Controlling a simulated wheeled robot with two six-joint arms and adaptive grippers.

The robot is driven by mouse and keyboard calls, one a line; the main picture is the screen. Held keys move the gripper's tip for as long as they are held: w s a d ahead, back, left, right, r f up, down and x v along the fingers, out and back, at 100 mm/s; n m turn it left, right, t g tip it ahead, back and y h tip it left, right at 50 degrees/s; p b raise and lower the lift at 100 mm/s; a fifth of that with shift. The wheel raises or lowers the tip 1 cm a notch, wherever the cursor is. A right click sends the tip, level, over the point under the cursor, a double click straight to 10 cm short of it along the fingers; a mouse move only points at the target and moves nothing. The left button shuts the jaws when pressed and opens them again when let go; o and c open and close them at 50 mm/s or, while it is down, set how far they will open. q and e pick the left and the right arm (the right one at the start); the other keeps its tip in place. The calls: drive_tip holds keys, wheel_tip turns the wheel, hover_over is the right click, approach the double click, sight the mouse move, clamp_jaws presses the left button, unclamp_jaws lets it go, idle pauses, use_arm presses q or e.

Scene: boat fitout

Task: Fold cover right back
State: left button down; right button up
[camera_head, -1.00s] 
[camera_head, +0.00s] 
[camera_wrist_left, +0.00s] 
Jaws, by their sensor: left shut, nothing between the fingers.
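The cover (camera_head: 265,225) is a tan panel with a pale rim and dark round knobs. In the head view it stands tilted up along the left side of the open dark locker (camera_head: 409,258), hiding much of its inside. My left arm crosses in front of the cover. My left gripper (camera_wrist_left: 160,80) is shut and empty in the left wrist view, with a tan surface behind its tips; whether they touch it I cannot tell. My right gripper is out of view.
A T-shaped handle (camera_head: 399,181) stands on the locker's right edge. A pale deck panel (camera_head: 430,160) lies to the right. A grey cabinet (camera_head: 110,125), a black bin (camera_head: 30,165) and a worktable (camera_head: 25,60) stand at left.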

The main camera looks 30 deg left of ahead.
________________________________________
* [THE PROBLEM] Write out the lines above from the one containing "[camera_head, +0.00s]" through the last, exactly as they are.

* [RESPONSE FOR THIS EXERCISE]
[camera_head, +0.00s] 
[camera_wrist_left, +0.00s] 
Jaws, by their sensor: left shut, nothing between the fingers.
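The cover (camera_head: 265,225) is a tan panel with a pale rim and dark round knobs. In the head view it stands tilted up along the left side of the open dark locker (camera_head: 409,258), hiding much of its inside. My left arm crosses in front of the cover. My left gripper (camera_wrist_left: 160,80) is shut and empty in the left wrist view, with a tan surface behind its tips; whether they touch it I cannot tell. My right gripper is out of view.
A T-shaped handle (camera_head: 399,181) stands on the locker's right edge. A pale deck panel (camera_head: 430,160) lies to the right. A grey cabinet (camera_head: 110,125), a black bin (camera_head: 30,165) and a worktable (camera_head: 25,60) stand at left.

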The main camera looks 30 deg left of ahead.

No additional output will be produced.